I am stuck on an old exam problem where they ask to prove that a permutation of shape $\frac{L!}{(L-N)!}$ is roughly equal to $L^N$.
I know that to start, the equation has to be approximated using Stirling approximation $$\ln(N!)=N*\ln(N)-N)$$ resulting in $$L^L\cdot\exp(-N)*(L-N)^{(L-N)}.$$ We also know that $L>>N$. However, I don't see how this helps me get to the final result.
If somebody could give a hint, that would be appreciated.
Thanks in advance!
On
Actually, $L ≫ N$ is not enough$\def\lfrac#1#2{{\large\frac{#1}{#2}}}$ to guarantee that $\lfrac{L!}{(L-N)!} \sim L^N$ as $L,N → ∞$. In fact, $\lfrac{L!}{L^N·(L-N)!}$ does not tend to $1$ if $L \sim N^{3/2}$. There is an elementary way to bound the ratio you want, namely $C = \lfrac{L}{L}·\lfrac{L-1}{L}·\lfrac{L-2}{L}·\ldots·\lfrac{L-(N-1)}{L}$.
Firstly, $\Big(\lfrac{L}{L}·\lfrac{L-(N-1)}{L}\Big)^{N/2} ≤ C ≤ \Big(\lfrac{L-(N-1)/2}{L}\Big)^N$ since $(a-c)·(b+c) ≤ a·b$ for every $a,b,c∈ℝ_{≥0}$ such that $a ≤ b$. For convenience, let $r = \lfrac{N-1}{L} ≪ 1$. Then we have lower bound $C ≥ (1-r)^{N/2} ≥ \exp(\ln(1-r)·N/2) ≥ \exp((-r-r^2)·N/2)$ and upper bound $C ≤ (1-r/2)^N ≤ \exp(-r/2)^N = \exp(-r·N/2)$.

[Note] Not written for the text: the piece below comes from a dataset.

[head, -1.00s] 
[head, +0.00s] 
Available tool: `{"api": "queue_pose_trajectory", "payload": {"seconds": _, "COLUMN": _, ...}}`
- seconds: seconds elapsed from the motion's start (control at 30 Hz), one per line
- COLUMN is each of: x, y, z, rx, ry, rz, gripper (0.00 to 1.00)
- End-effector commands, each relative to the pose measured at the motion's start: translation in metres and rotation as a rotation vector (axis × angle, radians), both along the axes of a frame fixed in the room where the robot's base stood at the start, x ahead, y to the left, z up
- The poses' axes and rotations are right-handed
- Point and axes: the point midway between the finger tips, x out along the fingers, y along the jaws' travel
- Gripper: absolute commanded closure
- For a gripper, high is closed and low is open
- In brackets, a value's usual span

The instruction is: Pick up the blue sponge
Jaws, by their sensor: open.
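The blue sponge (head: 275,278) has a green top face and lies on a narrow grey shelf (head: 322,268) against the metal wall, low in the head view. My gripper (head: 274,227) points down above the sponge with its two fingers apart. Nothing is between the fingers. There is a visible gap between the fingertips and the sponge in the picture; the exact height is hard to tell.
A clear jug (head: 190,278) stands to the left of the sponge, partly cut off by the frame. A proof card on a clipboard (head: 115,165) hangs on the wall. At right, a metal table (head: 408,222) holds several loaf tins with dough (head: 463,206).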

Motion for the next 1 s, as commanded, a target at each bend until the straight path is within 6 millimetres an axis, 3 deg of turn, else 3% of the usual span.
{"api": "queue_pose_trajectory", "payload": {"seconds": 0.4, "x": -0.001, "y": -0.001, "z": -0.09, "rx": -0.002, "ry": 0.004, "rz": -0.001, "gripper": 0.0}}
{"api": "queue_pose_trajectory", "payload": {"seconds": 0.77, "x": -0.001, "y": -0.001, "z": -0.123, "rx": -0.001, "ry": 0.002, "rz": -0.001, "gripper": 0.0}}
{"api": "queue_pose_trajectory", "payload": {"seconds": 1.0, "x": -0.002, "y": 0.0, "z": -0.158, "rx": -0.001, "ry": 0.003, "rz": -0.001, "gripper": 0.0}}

Now, $\exp(-r·N/2) = \exp\!\Big({-}\lfrac{(N-1)·N}{2L}\Big)$, so if $N^2 ≪ L$ then $C → 1$, but if $N^2 ≫ L$ then $C → 0$. At the boundary, namely if $\lfrac{N^2}{2L} → a ∈ ℝ$, then $C → \exp(a)$. All three cases are clearly possible as $L ≫ N → ∞$.

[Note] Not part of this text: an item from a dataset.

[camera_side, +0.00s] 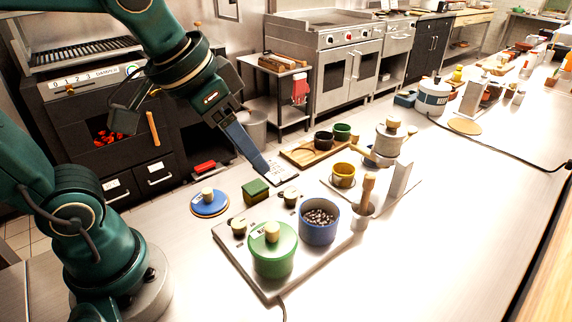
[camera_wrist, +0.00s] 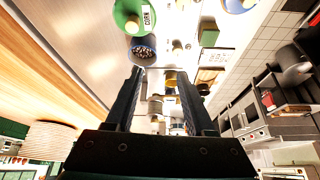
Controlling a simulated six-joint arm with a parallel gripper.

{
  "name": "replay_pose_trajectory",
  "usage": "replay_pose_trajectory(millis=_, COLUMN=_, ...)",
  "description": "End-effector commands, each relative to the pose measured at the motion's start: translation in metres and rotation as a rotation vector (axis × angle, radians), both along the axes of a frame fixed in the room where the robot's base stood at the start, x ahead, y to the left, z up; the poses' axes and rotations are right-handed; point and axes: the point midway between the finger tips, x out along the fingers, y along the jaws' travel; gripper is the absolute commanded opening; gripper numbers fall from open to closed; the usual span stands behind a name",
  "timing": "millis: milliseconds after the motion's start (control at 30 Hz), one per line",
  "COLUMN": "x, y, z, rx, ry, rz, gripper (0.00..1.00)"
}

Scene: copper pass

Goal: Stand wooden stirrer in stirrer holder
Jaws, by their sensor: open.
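A wooden stick with a thicker top (camera_side: 368,188), which looks like the stirrer, stands nearly upright in a small grey cup (camera_side: 363,216) on the counter. The cup appears to be the holder; I cannot be sure of either. The stick's lower end is hidden inside the cup. My gripper (camera_side: 265,171) is up and to the left of them in the side view, pointing down over the counter, clear of the cup. In the wrist view my gripper (camera_wrist: 160,73) has its two fingers wide apart with nothing held between them. I cannot make out the stick there.
A green lidded pot (camera_side: 273,252) and a blue pot of dark beans (camera_side: 319,222) stand on a board near the cup. A yellow cup (camera_side: 343,175), a pale kettle (camera_side: 388,141) and an upright grey block (camera_side: 399,177) are close by.

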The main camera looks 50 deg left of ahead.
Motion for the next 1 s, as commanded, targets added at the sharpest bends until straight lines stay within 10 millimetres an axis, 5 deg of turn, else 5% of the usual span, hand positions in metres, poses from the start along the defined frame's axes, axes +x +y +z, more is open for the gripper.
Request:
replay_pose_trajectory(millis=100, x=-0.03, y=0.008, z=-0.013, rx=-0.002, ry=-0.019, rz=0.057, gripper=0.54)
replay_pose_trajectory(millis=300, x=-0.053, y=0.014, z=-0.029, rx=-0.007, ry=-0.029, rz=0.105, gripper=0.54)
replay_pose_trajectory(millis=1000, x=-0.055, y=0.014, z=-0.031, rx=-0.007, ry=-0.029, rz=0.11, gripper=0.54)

$$\frac{L!}{(L-N)!}=L(L-1)(L-2) \cdots (L-(N-1))=$$
$$=L.L(1-\tfrac1L).L(1-\tfrac2L). \cdots L(1-\tfrac{N-1}{L})=$$
$$=L^N(1-\tfrac1L)(1-\tfrac2L) \cdots (1-\tfrac{N-1}{L})=$$
$$\approx L^N$$
because all factors between parentheses are close to $1$ due to property $L >> N$.